* START *
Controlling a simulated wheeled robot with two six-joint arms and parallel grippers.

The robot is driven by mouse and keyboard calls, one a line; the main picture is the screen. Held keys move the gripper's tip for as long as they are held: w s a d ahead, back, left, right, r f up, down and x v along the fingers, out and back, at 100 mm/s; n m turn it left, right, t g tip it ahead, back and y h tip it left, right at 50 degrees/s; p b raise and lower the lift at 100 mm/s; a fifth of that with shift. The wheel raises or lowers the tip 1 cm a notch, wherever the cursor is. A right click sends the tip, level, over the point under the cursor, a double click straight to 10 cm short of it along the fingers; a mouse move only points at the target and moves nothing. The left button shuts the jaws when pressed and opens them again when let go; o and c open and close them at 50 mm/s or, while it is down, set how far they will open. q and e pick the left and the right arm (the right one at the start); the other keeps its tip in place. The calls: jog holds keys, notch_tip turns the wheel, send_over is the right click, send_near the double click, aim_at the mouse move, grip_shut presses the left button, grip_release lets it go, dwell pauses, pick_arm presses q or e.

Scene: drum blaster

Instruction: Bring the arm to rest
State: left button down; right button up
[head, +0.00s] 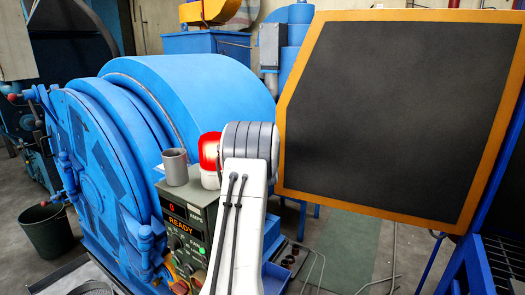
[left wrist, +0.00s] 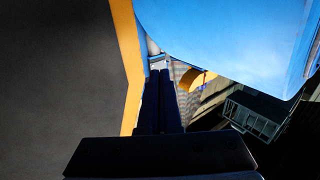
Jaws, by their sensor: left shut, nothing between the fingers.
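One of my arms, white with a grey joint, rises from the bottom middle of the head view; its gripper does not show there. In the left wrist view my left gripper (left wrist: 161,75) shows as two dark fingers side by side, shut and empty. Beyond the fingers are a blue curved surface (left wrist: 225,40) and an orange edge (left wrist: 128,60) of a dark panel. My right gripper is in neither view.
A large blue drum machine (head: 190,95) fills the left. A control box (head: 185,222) reading READY carries a grey cup (head: 175,167) and a red lamp (head: 209,150), close to my arm. A dark orange-framed panel (head: 400,110) stands right. A bucket (head: 47,230) is on the floor.

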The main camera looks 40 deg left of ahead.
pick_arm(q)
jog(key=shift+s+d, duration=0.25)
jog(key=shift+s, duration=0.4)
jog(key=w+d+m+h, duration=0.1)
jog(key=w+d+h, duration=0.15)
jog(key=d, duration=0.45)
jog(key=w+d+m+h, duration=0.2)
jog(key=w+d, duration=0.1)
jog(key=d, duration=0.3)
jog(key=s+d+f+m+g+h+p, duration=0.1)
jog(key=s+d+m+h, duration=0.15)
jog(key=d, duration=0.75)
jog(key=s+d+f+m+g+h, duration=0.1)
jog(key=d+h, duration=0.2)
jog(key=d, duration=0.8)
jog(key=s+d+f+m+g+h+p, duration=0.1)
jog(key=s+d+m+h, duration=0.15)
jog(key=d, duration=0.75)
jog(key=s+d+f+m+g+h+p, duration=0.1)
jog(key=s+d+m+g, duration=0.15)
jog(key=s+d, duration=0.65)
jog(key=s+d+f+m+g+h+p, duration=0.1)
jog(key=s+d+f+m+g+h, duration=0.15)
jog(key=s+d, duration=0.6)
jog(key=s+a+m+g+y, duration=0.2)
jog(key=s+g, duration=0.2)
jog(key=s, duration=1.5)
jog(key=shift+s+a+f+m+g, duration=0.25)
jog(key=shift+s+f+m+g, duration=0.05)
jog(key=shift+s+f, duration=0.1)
* END *
**WHAT IS NEEDED**.
Exactly how many lines of the material contain the word "button"? Write the number alone.

**THE OUTPUT**.
2